8. Kings Destroy, Kings Destroy

kings destroy self titled

Released by War Crime Recordings. Reviewed April 15.

I’m proud to call the members of Kings Destroy friends and I won’t attempt to feign impartiality when it comes to considering their work as a band, but I felt in listening to their self-titled third LP that they had finally gotten to the point where they were bringing the onstage confrontationalism of their live show to the studio. Yeah, “Mr. O” was upbeat and catchy and gave side A some thrust, but even in chugging opener “Smokey Robinson” or the moody “Mytho” and “Embers,” Kings Destroy not only came further into their own in terms of style, building on the anti-genre defiant stance of 2013’s A Time of Hunting (review here), but did so with a clearheaded progressivism, a better sense of who they are musically and what they want the band to be. I wouldn’t trade seeing them play “Embers” or “W2” as many times as I have for anything, but even unto the gang-shout half-speed hardcore of “Time for War,” Kings Destroy‘s Kings Destroy made no bones about how it wound up with the eponymous title. It’s them through and through.

7. Cigale, Cigale

cigale self titled

Self-released. Reviewed May 4.

It may never be possible to listen to the self-titled debut from Cigale outside the context of the death of guitarist/vocalist Rutger Smeets (ex-Sungrazer). That loss casts a dark shadow over a collection that otherwise radiates colorful sweetness and serenity, the peaceful depth beginning with “Grey Owl” and only broadening as it turns and weaves through “Steeplechase,” “Feel the Heat,” “Harvest Begun” and so on, but the record remains a gorgeous, engrossing wash of resonant melody and underlying presence.

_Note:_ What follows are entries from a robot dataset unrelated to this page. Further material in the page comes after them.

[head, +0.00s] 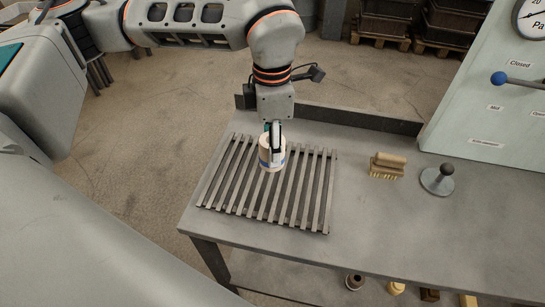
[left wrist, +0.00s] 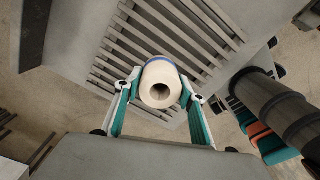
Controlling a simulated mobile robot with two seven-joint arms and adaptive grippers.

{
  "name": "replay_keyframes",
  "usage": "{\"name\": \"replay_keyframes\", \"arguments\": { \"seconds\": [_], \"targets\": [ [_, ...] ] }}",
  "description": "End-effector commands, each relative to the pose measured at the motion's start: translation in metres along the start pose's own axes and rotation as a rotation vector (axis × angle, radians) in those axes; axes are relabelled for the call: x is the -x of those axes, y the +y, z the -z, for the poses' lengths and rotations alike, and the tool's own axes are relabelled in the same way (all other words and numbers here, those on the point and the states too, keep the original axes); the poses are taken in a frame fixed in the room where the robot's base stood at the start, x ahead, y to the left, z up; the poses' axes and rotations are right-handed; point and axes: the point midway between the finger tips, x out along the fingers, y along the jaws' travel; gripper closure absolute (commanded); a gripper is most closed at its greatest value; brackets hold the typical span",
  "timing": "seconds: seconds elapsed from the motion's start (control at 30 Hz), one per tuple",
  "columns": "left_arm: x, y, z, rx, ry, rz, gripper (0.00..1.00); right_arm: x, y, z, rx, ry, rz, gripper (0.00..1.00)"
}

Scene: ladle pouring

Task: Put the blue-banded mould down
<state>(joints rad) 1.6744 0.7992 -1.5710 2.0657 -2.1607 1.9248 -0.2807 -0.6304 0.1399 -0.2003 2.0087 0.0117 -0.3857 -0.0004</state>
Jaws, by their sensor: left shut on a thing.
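The blue-banded mould (head: 272,153) is a cream cylinder with a blue band, over the slatted rack on the table in the head view. My left gripper (head: 273,136) comes down from above and is shut on the mould. In the left wrist view the mould (left wrist: 161,84) sits between the two fingers of the gripper (left wrist: 160,92), its round opening facing the camera. The slats lie behind it. I cannot tell whether its base touches the slats. My right gripper is not in view.
The slatted rack (head: 318,205) covers the table's left part. A wooden brush (head: 388,164) and a grey disc with a knobbed handle (head: 438,179) stand to the right. A pale panel with a blue-knobbed lever (head: 499,78) rises at the right. The table's (head: 370,235) front is clear.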

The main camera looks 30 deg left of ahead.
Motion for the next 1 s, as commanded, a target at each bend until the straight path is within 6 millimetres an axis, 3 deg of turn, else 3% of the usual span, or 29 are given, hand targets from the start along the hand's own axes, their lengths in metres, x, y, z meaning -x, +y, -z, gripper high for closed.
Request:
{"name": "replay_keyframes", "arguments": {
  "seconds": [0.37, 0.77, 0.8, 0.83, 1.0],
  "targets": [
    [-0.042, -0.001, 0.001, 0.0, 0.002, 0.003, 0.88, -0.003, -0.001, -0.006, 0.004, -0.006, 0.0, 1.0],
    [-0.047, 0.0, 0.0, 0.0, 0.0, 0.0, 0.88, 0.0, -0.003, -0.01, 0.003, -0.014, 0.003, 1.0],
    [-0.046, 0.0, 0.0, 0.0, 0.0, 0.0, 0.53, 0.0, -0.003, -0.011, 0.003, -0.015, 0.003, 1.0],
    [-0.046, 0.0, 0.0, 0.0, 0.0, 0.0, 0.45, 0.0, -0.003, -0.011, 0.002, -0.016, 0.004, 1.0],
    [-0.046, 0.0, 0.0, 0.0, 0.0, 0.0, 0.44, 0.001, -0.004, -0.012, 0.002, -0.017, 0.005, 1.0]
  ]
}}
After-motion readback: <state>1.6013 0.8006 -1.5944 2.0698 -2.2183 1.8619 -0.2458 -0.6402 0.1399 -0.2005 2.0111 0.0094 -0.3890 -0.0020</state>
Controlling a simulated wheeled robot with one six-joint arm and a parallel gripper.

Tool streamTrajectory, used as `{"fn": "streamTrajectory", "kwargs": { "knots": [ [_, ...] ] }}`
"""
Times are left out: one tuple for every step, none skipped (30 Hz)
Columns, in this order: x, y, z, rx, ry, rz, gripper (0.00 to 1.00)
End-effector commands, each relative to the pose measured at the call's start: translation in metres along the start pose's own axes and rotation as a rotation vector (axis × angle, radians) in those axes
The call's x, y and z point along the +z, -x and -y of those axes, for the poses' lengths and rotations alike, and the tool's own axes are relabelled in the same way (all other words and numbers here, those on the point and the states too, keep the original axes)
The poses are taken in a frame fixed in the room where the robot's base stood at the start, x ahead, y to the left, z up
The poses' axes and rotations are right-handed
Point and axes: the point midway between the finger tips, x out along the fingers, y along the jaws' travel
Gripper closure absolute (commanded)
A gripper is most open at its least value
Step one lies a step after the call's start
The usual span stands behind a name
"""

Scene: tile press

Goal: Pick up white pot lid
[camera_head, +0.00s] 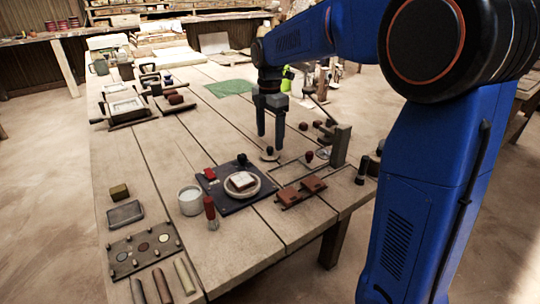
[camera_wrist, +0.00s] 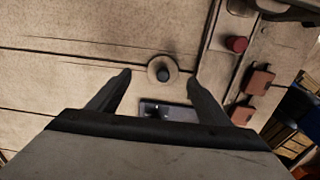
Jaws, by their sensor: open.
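The pot lid (camera_head: 269,156) is a small pale disc with a dark round knob, lying flat on the wooden table below my gripper (camera_head: 270,143). In the wrist view the lid (camera_wrist: 163,72) lies between and just beyond my two fingertips (camera_wrist: 160,80). My gripper is open, pointing down, with nothing held. The fingers look apart from the lid; the exact height above it is hard to tell.
A dark mat (camera_head: 236,197) with a plate and a white block stands left of the lid. A white pot (camera_head: 190,200) and a red-handled tool (camera_head: 210,211) stand nearby. A wooden frame with reddish blocks (camera_head: 301,190) and an upright post (camera_head: 341,146) stand to the right.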

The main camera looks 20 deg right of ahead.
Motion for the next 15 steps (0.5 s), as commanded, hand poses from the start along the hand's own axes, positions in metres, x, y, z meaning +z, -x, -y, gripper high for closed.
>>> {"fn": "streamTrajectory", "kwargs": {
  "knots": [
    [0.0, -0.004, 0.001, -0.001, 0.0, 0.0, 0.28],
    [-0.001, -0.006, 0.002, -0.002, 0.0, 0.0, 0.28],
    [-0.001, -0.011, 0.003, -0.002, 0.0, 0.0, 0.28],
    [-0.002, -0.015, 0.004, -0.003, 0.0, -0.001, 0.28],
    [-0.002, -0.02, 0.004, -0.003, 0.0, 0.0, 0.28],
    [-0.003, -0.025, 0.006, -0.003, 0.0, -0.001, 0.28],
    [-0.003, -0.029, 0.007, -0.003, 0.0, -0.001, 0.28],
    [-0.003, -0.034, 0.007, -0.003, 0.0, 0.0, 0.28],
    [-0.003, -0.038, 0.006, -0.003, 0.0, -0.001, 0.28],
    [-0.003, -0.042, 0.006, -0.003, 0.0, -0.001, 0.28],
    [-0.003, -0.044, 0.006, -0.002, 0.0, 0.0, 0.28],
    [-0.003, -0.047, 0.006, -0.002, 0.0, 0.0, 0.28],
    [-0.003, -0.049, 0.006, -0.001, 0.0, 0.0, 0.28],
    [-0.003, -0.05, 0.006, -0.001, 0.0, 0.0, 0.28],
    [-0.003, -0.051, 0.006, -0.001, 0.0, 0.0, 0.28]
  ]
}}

Not without its moments of melancholy, the more overarching impression was of beauty not tied to any notion of playing to genre or style, and while I don’t know what the future will hold for the band, if they’ll keep moving forward or not or if they’re even in a place yet to consider such things, they helped broaden the context of European heavy psychedelia with their first album, and that is no minor achievement.

6. Sun Blood Stories, Twilight Midnight Morning

sun blood stories twilight midnight morning

Self-released. Reviewed June 19.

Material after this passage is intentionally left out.